-- Start --

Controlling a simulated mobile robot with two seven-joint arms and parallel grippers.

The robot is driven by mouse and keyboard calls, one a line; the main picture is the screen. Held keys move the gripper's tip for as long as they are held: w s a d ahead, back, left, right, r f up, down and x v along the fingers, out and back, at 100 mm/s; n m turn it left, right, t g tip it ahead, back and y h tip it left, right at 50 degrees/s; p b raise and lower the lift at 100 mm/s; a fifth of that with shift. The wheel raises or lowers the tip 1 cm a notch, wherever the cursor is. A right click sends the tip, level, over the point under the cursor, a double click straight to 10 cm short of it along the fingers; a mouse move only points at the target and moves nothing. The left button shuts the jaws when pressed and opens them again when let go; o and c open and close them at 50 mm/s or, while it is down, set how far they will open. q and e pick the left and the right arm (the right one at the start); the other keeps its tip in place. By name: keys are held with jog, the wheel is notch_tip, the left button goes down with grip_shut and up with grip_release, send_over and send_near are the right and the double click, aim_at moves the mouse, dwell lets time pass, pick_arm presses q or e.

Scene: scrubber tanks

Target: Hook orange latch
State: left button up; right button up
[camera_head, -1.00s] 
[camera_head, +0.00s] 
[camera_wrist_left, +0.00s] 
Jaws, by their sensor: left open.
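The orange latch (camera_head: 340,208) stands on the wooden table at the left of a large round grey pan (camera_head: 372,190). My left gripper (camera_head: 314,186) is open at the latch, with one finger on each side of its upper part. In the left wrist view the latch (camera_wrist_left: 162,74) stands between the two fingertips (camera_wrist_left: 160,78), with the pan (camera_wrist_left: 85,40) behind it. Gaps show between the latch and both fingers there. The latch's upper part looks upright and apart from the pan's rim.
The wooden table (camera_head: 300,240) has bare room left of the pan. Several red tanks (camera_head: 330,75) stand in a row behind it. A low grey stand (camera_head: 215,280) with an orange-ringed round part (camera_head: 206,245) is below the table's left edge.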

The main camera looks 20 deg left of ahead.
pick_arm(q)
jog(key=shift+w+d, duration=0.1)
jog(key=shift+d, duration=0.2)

-- End --

TASK DESCRIPTION ▸ Transcribe the data. Leave every line exactly as it is.

WRITTEN ANSWER ▸
Controlling a simulated mobile robot with two seven-joint arms and parallel grippers.

The robot is driven by mouse and keyboard calls, one a line; the main picture is the screen. Held keys move the gripper's tip for as long as they are held: w s a d ahead, back, left, right, r f up, down and x v along the fingers, out and back, at 100 mm/s; n m turn it left, right, t g tip it ahead, back and y h tip it left, right at 50 degrees/s; p b raise and lower the lift at 100 mm/s; a fifth of that with shift. The wheel raises or lowers the tip 1 cm a notch, wherever the cursor is. A right click sends the tip, level, over the point under the cursor, a double click straight to 10 cm short of it along the fingers; a mouse move only points at the target and moves nothing. The left button shuts the jaws when pressed and opens them again when let go; o and c open and close them at 50 mm/s or, while it is down, set how far they will open. q and e pick the left and the right arm (the right one at the start); the other keeps its tip in place. By name: keys are held with jog, the wheel is notch_tip, the left button goes down with grip_shut and up with grip_release, send_over and send_near are the right and the double click, aim_at moves the mouse, dwell lets time pass, pick_arm presses q or e.

Scene: scrubber tanks

Target: Hook orange latch
State: left button up; right button up
[camera_head, -1.00s] 
[camera_head, +0.00s] 
[camera_wrist_left, +0.00s] 
Jaws, by their sensor: left open.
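The orange latch (camera_head: 340,208) stands on the wooden table at the left of a large round grey pan (camera_head: 372,190). My left gripper (camera_head: 314,186) is open at the latch, with one finger on each side of its upper part. In the left wrist view the latch (camera_wrist_left: 162,74) stands between the two fingertips (camera_wrist_left: 160,78), with the pan (camera_wrist_left: 85,40) behind it. Gaps show between the latch and both fingers there. The latch's upper part looks upright and apart from the pan's rim.
The wooden table (camera_head: 300,240) has bare room left of the pan. Several red tanks (camera_head: 330,75) stand in a row behind it. A low grey stand (camera_head: 215,280) with an orange-ringed round part (camera_head: 206,245) is below the table's left edge.

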The main camera looks 20 deg left of ahead.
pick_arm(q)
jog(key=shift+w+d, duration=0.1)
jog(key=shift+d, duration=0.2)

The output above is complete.